-- GIVEN EXERCISE --
Work through the data line by line, gathering every line that has the word "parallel".

-- Rows about robot tasks --
•••

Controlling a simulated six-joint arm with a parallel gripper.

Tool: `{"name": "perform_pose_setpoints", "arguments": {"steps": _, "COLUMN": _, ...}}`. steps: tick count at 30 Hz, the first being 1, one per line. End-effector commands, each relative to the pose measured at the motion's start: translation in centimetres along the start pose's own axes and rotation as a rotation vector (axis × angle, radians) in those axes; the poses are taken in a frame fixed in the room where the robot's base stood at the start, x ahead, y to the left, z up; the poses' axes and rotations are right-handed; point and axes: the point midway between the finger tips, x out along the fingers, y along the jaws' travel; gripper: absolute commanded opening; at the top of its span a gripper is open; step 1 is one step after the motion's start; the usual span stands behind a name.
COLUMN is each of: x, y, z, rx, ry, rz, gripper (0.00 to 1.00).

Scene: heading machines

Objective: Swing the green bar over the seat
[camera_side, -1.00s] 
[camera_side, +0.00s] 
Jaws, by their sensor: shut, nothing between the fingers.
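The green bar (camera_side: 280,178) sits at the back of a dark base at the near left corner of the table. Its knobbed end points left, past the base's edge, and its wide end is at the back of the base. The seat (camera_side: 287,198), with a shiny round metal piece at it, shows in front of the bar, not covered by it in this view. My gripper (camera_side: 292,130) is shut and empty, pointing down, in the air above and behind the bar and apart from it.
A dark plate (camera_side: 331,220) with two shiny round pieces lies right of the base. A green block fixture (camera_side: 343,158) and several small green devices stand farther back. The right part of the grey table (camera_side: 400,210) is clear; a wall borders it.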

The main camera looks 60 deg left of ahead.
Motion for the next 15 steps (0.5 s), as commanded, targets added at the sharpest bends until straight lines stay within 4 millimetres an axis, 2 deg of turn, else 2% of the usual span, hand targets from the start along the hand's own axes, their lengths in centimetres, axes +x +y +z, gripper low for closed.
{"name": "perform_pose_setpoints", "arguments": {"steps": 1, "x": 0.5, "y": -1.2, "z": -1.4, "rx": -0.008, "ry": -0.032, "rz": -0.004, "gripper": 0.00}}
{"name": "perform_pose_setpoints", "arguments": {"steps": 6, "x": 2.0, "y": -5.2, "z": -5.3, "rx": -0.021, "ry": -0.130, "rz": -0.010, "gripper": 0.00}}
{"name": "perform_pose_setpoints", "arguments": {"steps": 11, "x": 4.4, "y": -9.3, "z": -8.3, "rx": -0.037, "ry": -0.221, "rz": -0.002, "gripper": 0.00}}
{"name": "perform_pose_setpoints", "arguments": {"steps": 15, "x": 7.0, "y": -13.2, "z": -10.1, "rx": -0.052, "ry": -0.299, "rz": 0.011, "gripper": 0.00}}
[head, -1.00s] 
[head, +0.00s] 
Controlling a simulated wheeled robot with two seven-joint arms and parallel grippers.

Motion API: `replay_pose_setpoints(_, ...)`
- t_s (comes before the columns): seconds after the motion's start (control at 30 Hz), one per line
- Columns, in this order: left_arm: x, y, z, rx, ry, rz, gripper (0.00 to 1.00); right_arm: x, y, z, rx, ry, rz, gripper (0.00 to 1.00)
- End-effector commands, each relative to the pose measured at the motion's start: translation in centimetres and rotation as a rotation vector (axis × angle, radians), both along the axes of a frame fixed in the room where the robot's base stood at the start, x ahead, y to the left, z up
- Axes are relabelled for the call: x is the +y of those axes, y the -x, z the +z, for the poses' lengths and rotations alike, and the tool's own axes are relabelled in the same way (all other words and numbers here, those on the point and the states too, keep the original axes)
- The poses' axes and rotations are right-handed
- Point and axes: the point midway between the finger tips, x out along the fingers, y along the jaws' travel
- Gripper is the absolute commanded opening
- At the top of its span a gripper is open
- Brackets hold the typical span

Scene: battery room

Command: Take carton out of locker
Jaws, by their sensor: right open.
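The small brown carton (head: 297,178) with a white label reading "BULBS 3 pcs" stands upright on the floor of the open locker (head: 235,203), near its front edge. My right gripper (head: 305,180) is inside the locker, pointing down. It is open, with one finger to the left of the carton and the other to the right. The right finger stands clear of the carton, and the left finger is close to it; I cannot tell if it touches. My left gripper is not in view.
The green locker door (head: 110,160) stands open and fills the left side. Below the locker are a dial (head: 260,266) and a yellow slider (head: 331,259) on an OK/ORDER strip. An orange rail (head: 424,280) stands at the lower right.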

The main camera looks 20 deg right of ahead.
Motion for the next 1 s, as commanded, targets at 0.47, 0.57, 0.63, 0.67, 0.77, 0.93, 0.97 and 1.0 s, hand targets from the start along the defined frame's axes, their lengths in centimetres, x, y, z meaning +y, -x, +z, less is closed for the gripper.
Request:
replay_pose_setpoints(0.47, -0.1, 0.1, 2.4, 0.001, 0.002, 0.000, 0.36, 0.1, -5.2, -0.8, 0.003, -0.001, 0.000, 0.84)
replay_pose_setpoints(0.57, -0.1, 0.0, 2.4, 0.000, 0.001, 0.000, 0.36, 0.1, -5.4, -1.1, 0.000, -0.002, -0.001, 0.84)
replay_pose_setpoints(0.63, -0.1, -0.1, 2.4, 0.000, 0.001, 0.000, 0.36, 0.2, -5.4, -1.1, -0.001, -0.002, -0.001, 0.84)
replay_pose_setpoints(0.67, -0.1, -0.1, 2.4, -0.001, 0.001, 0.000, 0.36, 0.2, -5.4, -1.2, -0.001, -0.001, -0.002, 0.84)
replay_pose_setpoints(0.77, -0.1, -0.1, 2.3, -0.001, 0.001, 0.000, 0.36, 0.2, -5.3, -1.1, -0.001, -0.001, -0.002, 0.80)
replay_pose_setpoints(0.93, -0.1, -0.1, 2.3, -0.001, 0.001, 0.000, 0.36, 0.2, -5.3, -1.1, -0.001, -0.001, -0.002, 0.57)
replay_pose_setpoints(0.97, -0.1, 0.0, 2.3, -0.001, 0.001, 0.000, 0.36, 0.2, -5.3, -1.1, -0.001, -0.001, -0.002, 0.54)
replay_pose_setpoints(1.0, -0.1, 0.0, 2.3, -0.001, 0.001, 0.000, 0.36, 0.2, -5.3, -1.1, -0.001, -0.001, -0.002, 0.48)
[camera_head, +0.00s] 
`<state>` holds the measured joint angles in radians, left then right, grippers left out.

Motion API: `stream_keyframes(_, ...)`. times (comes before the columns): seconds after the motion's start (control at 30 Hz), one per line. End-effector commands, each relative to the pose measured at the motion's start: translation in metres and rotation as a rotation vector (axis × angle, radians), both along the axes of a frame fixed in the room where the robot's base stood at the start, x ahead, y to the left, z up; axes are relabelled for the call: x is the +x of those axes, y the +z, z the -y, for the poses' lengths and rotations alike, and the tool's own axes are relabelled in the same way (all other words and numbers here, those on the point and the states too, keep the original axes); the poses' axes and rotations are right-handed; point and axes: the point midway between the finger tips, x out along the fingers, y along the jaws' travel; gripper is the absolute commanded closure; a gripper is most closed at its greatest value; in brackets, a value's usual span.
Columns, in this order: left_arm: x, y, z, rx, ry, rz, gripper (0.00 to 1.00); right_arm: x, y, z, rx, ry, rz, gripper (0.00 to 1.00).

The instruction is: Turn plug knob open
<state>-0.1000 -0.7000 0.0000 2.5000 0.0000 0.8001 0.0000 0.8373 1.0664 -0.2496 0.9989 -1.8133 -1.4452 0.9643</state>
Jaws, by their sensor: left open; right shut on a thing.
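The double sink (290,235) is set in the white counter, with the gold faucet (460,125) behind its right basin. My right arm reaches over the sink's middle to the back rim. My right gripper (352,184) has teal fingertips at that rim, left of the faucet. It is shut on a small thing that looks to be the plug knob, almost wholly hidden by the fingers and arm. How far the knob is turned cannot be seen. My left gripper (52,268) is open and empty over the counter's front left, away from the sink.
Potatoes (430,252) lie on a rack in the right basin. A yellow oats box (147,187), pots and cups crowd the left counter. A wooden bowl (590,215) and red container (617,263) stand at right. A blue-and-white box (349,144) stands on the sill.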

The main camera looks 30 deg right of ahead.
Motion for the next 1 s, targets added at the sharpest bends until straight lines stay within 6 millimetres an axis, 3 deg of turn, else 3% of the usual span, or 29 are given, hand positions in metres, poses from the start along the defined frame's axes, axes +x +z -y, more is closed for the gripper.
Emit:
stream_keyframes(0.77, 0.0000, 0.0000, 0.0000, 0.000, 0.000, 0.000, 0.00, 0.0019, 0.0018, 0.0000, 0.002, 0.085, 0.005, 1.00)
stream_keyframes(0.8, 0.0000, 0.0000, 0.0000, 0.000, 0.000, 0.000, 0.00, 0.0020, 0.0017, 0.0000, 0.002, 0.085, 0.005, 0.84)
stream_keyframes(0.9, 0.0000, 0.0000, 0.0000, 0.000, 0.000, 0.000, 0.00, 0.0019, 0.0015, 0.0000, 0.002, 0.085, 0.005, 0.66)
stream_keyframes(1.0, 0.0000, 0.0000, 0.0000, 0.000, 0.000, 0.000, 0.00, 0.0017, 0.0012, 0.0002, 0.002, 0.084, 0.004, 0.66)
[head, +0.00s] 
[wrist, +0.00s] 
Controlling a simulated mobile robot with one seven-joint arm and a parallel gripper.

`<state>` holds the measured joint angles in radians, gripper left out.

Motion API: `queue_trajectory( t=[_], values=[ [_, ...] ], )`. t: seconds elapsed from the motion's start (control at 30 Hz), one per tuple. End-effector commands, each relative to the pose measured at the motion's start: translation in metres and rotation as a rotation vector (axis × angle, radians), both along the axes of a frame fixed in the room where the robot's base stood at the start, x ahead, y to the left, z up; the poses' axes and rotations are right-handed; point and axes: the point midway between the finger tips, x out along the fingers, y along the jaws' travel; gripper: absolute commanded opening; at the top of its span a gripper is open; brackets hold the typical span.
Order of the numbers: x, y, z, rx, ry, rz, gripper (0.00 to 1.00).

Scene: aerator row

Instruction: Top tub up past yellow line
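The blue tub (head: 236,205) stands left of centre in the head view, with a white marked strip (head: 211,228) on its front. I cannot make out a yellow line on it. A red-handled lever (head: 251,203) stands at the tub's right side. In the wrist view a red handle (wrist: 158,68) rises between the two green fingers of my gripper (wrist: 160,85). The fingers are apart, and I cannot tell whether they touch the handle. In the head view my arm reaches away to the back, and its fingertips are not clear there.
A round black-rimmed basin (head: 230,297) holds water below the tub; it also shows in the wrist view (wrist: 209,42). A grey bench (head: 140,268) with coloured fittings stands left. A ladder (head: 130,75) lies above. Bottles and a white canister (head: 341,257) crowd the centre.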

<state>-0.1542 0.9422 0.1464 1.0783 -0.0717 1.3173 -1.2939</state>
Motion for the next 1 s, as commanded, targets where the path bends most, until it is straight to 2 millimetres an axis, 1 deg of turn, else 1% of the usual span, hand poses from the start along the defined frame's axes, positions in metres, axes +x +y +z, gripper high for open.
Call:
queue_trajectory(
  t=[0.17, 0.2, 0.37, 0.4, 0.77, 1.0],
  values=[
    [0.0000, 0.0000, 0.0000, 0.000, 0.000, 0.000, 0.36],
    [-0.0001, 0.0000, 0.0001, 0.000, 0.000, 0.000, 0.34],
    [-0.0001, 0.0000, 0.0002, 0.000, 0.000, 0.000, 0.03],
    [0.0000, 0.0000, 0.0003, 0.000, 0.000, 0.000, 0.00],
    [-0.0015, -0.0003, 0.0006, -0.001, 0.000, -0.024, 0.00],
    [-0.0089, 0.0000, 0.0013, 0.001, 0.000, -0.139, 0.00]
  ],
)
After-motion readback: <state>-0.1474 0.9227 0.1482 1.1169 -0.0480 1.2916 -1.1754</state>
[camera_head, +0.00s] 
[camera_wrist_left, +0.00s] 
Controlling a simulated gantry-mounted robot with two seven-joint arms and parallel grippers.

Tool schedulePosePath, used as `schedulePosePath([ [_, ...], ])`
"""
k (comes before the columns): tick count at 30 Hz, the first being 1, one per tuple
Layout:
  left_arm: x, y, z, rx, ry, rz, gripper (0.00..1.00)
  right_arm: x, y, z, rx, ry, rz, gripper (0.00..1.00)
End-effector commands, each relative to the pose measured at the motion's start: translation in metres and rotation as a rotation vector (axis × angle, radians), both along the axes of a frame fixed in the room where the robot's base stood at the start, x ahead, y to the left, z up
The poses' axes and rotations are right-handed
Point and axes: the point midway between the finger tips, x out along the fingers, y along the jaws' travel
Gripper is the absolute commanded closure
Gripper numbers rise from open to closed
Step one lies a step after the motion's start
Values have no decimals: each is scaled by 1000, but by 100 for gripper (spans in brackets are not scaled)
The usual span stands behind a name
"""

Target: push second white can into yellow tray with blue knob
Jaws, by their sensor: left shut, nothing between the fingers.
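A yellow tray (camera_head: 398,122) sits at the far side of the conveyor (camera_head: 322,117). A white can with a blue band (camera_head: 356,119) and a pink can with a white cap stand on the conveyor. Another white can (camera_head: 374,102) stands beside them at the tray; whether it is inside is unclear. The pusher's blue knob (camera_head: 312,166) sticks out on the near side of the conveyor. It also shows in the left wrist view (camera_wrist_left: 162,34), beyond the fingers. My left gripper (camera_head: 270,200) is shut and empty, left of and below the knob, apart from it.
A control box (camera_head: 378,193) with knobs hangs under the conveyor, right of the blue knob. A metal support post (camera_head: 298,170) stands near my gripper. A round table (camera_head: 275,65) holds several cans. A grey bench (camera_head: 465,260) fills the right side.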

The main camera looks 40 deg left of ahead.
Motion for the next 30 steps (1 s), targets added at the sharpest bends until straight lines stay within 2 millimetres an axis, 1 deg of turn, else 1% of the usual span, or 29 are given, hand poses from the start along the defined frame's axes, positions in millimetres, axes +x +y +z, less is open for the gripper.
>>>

•••

-- TASK OUTPUT --
Controlling a simulated six-joint arm with a parallel gripper.
Controlling a simulated wheeled robot with two seven-joint arms and parallel grippers.
Controlling a simulated mobile robot with one seven-joint arm and a parallel gripper.
Controlling a simulated gantry-mounted robot with two seven-joint arms and parallel grippers.

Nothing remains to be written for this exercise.